The Cluster Service Cannot Be Started. An Attempt To Read Configuration Data From Windows Registry Failed With Error ‘2’.

Today’s morning started with a little fire on some exchange 2010 server running as DAG members. One out of those 8 guys in the DAG was not able to continue the log replication and continued to keep the database copies in failed state.

After looking at the cluster manager it seemed that the server was not appearing in the failover cluster manager and a bunch of events in application logs:

Log Name:      Application
Source:        MSExchangeRepl
Date:          8/17/2013 11:39:09 AM
Event ID:      4092
Task Category: Service
Level:         Error
Keywords:      Classic
User:          N/A
Computer:      egiex02.egi.local
Description:
Database Availability Group ‘EGI-DAG-01’ member server ‘EGIEX02’ is not completely started. Run Start-DatabaseAvailabilityGroup ‘EGI-DAG-01’ -MailboxServer ‘EGIEX02’ to start the server.

and System log showed below events when Start-DatabaseAvailabilityGroup EGI-DAG-01 –MailboxServer EGIEX02

Log Name:      System
Source:        Microsoft-Windows-FailoverClustering
Date:          8/17/2013 12:48:32 PM
Event ID:      1090
Task Category: Startup/Shutdown
Level:         Critical
Keywords:     
User:          SYSTEM
Computer:      EGIEX02.EGI.LOCAL
Description:
The Cluster service cannot be started. An attempt to read configuration data from the Windows registry failed with error ‘2’. Please use the Failover Cluster Management snap-in to ensure that this machine is a member of a cluster. If you intend to add this machine to an existing cluster use the Add Node Wizard. Alternatively, if this machine has been configured as a member of a cluster, it will be necessary to restore the missing configuration data that is necessary for the Cluster Service to identify that it is a member of a cluster. Perform a System State Restore of this machine in order to restore the configuration data.

This happens when a problem node is not able to communicate with the resource owner in a group. DAG uses MSCS as an underlying layer for building high availability for mailbox servers and databases using an additional logic supplied by DAG components. In an event of communication failure to another set of members in a DAG, the failover cluster will continue to attempt connections and will give up after a certain period. In my case the problem node EGIEX04 was trying to reach all 7 other members to read the configuration information but failed to do so because it could not contact either of the nodes over RPC.

Fix is fairly simple:

Open an elevated command prompt on one of the DAG members and run:

Cluster.exe Node EGIEX02 /ForceCleanUp 

After you have run above command the node will be removed from cluster.
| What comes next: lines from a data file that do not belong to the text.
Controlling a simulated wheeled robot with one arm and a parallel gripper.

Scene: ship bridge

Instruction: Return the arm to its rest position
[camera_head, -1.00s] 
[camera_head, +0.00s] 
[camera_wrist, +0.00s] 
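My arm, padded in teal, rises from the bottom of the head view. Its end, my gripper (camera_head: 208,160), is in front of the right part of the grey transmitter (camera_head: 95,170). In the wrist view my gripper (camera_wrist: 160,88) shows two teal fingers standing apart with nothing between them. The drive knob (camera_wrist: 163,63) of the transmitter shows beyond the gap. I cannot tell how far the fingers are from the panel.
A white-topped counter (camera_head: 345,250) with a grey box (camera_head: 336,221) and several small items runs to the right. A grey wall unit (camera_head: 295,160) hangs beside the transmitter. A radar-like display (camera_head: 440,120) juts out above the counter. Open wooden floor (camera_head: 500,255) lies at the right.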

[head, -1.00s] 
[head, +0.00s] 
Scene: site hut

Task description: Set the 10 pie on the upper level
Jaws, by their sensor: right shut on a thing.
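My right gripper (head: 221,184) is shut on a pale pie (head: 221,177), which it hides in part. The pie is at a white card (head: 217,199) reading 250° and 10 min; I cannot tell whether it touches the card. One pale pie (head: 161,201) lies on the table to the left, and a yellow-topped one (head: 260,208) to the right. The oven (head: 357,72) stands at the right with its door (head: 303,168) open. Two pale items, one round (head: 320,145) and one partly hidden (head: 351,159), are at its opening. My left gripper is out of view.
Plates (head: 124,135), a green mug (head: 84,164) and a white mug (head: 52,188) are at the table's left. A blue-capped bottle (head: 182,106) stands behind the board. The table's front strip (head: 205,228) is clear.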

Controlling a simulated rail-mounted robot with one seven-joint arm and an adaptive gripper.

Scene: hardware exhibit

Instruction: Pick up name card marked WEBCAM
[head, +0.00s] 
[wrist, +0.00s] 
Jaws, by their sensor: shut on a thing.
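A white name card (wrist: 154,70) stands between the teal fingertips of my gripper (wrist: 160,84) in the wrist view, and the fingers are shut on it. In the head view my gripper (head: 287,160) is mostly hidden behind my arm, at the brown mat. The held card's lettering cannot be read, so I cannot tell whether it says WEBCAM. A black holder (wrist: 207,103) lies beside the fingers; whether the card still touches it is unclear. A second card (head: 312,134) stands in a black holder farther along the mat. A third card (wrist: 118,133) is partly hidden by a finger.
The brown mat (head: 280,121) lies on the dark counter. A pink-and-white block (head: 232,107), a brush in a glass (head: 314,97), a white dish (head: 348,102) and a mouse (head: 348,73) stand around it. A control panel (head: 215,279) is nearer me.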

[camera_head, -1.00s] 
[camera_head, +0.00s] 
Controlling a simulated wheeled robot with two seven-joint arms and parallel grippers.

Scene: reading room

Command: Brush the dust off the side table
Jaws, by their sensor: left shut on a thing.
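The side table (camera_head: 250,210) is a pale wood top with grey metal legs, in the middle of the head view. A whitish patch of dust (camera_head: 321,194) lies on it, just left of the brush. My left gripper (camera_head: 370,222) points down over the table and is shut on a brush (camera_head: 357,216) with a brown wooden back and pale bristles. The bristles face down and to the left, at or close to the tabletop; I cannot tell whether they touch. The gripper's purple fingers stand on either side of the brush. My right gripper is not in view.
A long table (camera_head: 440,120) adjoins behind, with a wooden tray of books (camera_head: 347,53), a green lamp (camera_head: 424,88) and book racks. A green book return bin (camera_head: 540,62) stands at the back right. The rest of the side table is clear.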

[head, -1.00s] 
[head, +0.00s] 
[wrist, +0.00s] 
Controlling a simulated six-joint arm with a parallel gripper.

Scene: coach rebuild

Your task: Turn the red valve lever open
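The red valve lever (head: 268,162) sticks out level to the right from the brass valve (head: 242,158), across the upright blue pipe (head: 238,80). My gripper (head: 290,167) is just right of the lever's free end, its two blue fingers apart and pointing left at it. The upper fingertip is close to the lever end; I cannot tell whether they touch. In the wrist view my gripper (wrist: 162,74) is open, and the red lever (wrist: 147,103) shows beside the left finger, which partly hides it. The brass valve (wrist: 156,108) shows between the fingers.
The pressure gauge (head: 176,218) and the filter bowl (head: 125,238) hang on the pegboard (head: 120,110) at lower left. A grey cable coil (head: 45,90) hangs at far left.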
Now open Exchange Management Shell and run:

Start-DatabaseAvailabilityGroup EGI-DAG-01 –MailboxServer EGIEX02

 

This should ideally take care of all issues related to cluster service. In case you are not able to get over the MSExchangeRepl errors after that, you may need to reseed the problem database or all of them manually.

So what causes it?

Although cluster service kept saying that it could not contact either of nodes in the cluster, all those nodes were practically contactable via remote registry, WMI, event logs, etc.

An answer lies within the XML of the event ID 4092 MSExchangeRepl.

Event Xml:
<Event xmlns="http://schemas.microsoft.com/win/2004/08/events/event">
  <System>
    <Provider Name="Microsoft-Windows-FailoverClustering" Guid="{BAF908EA-3421-4CA9-9B84-6689B8C6F85F}" />
    <EventID>1090</EventID>
    <Version>0</Version>
    <Level>1</Level>
    <Task>8</Task>
    <Opcode>0</Opcode>
    <Keywords>0x8000000000000000</Keywords>
    <TimeCreated SystemTime="2013-08-17T07:18:32.625000000Z" />
    <EventRecordID>192930</EventRecordID>
    <Correlation />
    <Execution ProcessID="3332" ThreadID="3552" />
    <Channel>System</Channel>
    <Computer>EGIEX02.EGI.LOCAL</Computer>
    <Security UserID="S-1-5-18" />
  </System>
  <EventData>
    <Data Name="Status">2</Data>
    <Data Name="NodeName">EGIEX02</Data>
  </EventData>
</Event>

S-1-5-18  is a well known security principal Local System. and cluster service on a DAG member uses this this account as a logon account so does the replication service. Every time a node in a cluster tries to contact another it has to provide perform a security handshake and that is using Kerberos by default. When these handshakes are not successful, the caller node is denied an access to the resources and any cluster information that other nodes share among each other. Troubleshooting Kerberos is a nightmare (at least for me). This Kerberos thing can be justified very well by looking at the FailoverClustering Operational logs. You will see ample of entries of the problem node trying to perform a handshake and nothing after that.

By removing and re-adding the node to the cluster, we almost reset everything related to the problem node in the cluster database.

 

I hope that helps someone finds himself in trouble with this issue.